> [WORK INSTRUCTIONS] Some lines in the records below may hold the word "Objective"; give the number of those lines and nothing else.

> [Data from robot episodes]
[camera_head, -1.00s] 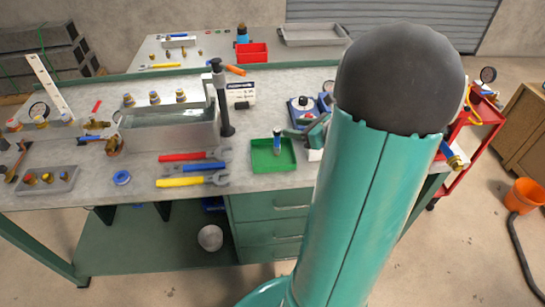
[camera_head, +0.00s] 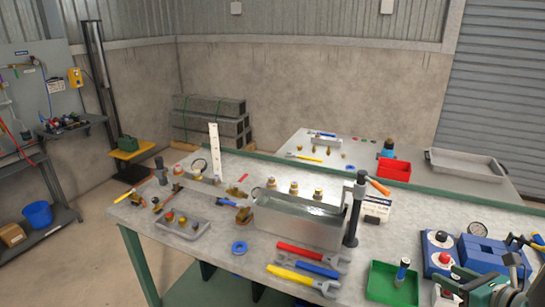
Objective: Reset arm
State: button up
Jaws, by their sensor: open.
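My gripper is not in view, and no part of my arm shows clearly in the head view. The metal tank (camera_head: 300,228) holding clear liquid stands on the workbench (camera_head: 215,257), right of the picture's middle. A black post (camera_head: 353,212) with an orange-ended handle stands at its right end. Several brass fittings stand along its back edge.
Red, blue and yellow wrenches (camera_head: 305,268) lie before the tank. A green tray (camera_head: 378,285) holds a small blue-topped item. Blue boxes (camera_head: 480,255) and a dark green device (camera_head: 492,288) crowd the right. A second table (camera_head: 440,185) stands behind.

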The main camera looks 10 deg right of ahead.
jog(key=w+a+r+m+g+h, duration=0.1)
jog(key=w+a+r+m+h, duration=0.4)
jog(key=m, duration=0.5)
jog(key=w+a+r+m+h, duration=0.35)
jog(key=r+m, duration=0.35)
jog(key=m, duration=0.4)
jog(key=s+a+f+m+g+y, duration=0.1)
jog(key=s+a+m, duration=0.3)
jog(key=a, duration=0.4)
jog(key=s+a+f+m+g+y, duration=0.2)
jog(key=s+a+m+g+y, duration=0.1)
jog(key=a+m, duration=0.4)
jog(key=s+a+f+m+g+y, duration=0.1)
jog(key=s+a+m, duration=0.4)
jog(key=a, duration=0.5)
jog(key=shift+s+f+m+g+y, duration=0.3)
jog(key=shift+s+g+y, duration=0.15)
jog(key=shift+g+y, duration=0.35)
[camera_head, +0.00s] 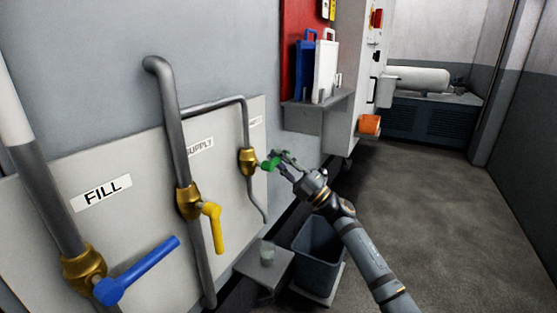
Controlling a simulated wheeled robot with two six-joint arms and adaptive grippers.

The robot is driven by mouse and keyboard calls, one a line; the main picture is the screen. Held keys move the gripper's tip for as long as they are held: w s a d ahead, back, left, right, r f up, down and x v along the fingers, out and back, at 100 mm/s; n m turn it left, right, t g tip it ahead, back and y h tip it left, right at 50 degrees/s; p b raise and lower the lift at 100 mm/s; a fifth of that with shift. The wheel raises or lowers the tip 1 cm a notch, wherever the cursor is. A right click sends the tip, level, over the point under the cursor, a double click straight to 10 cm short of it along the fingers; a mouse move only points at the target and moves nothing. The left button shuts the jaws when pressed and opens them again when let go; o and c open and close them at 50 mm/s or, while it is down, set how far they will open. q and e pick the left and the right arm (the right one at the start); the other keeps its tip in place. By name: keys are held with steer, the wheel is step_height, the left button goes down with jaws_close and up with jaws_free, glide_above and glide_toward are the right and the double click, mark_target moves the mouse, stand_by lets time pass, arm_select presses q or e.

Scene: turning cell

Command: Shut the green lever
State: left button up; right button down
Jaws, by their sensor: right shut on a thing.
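The green lever (271,162) sits on the brass valve (248,161) of the thin grey pipe, at the right of the wall panel. My right gripper (282,158) is at the lever and shut on it. Its fingers hide part of the lever, so I cannot tell the lever's exact angle. The valve is below a small label that is partly cut off by the viewing angle. My left gripper is not in view.
A yellow lever (213,227) points down and a blue lever (137,271) slants up to the right on nearby pipes. Open floor (430,210) lies to the right.

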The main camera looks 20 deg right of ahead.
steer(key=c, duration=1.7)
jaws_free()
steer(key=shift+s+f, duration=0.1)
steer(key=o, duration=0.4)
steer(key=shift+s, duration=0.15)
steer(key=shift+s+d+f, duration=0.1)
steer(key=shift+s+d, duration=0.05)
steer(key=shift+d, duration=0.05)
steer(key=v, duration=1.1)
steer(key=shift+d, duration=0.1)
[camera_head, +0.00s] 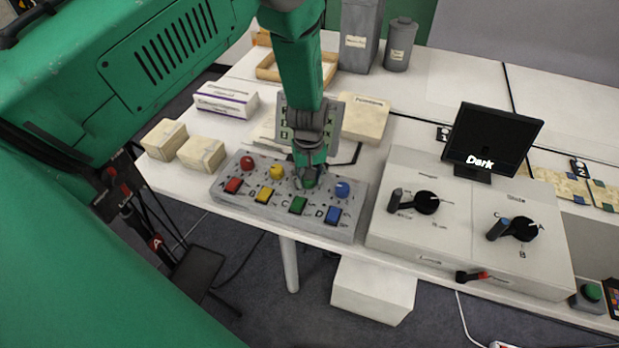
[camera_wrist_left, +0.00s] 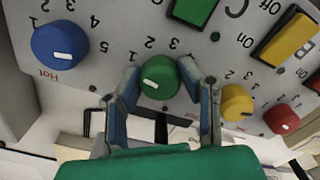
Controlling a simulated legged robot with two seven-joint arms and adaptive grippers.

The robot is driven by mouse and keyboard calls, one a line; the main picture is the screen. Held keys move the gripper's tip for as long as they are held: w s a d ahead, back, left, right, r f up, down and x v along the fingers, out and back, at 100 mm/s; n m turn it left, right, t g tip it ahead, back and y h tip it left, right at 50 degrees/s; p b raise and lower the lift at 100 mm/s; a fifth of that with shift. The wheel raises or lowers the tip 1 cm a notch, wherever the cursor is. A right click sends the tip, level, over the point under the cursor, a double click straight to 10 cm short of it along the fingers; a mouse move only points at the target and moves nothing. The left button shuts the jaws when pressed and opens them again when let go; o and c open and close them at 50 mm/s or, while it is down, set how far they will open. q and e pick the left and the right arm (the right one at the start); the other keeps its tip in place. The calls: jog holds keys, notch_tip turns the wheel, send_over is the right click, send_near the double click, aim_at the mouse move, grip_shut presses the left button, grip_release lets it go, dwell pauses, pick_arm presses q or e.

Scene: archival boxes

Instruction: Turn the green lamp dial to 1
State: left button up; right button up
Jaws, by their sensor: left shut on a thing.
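The green lamp dial (camera_wrist_left: 158,77) is a round knob with a white mark on the control box (camera_head: 295,223). Its white mark lies toward the lower left in the wrist view, and I cannot tell which number it points to. My left gripper (camera_wrist_left: 161,80) has its two fingers on either side of the dial, shut on it. In the head view my left gripper (camera_head: 309,172) comes down from above and mostly covers the green dial (camera_head: 308,181). My right gripper is not in view.
Beside the green dial are a blue dial (camera_head: 342,189), a yellow dial (camera_head: 276,172) and a red dial (camera_head: 247,162). Coloured switches sit in front, including a green switch (camera_head: 298,205). A larger console (camera_head: 456,252) stands to the right, with a screen (camera_head: 491,138) reading "Dark" behind it.

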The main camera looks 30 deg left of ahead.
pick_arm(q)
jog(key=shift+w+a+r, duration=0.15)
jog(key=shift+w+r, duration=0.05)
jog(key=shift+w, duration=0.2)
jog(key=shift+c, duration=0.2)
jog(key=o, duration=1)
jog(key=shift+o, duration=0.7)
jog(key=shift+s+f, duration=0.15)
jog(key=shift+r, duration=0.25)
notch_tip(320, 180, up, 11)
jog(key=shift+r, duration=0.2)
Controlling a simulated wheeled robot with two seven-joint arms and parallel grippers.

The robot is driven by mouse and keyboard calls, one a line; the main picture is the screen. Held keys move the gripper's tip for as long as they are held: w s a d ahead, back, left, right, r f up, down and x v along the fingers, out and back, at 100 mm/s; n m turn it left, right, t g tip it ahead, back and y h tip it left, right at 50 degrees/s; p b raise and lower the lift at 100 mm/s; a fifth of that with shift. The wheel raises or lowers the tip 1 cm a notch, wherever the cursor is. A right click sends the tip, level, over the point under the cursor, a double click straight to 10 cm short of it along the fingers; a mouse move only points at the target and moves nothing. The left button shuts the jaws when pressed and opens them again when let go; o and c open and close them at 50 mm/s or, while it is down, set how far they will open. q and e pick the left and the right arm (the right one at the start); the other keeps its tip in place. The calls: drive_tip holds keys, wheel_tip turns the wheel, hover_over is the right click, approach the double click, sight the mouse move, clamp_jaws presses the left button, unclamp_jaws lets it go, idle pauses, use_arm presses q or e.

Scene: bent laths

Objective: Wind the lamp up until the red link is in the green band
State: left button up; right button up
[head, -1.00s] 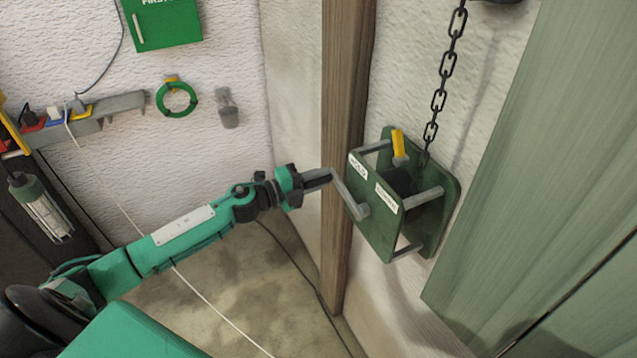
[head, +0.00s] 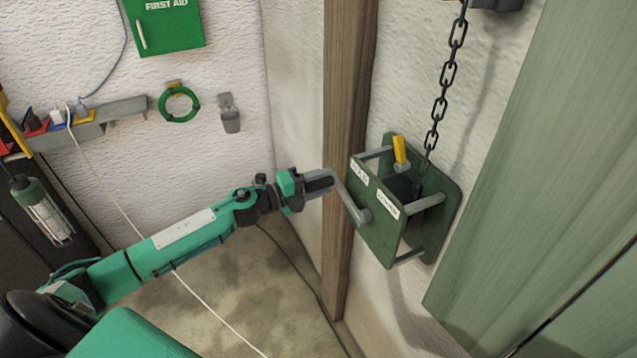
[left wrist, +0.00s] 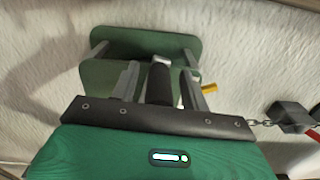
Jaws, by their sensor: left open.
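The green winch (head: 378,222) is fixed to the wall beside a wooden post, with a yellow lever (head: 400,150) on top and two white labels. Its grey crank (head: 346,195) reaches left to my left gripper (head: 318,182). In the left wrist view, the open left gripper (left wrist: 161,85) has its two grey fingers apart on either side of the black crank handle (left wrist: 159,84). A dark chain (head: 440,90) runs up from the winch. The lamp and green band are not identifiable. A red piece (left wrist: 314,130) shows at the left wrist view's edge; I cannot tell whether it is the red link.
The wooden post (head: 346,120) stands close behind the gripper. A green panel (head: 520,190) stands at right. A first aid cabinet (head: 165,22), green ring (head: 179,103) and caged work light (head: 45,212) are on the left. A white cord (head: 130,222) passes behind my arm.

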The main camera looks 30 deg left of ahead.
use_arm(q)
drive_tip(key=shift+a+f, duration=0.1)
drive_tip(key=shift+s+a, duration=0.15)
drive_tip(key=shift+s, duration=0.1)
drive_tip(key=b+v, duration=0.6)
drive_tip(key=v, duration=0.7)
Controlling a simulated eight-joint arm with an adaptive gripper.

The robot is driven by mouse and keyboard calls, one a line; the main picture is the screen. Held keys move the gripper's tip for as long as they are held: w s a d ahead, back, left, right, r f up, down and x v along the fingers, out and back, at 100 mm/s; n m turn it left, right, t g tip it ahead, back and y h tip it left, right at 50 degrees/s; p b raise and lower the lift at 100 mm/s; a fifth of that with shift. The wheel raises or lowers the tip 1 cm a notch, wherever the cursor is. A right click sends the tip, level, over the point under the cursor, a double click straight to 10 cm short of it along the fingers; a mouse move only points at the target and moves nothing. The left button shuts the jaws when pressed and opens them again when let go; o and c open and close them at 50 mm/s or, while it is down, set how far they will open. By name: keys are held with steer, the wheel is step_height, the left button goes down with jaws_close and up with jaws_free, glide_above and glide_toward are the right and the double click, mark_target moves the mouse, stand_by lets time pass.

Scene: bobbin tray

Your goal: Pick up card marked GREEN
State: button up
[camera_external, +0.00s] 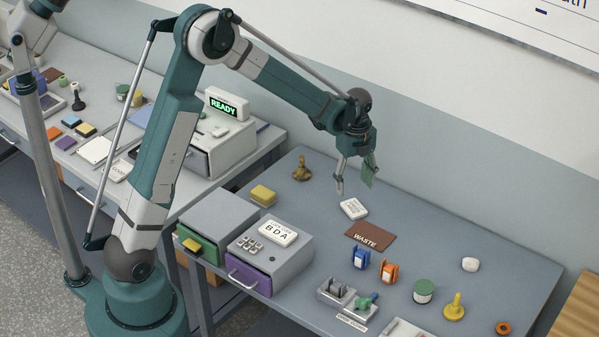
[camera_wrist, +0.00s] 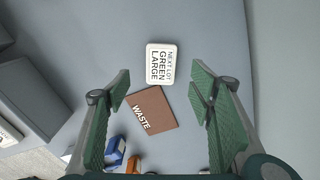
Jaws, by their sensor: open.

> [SOLUTION TO THIS TASK] 2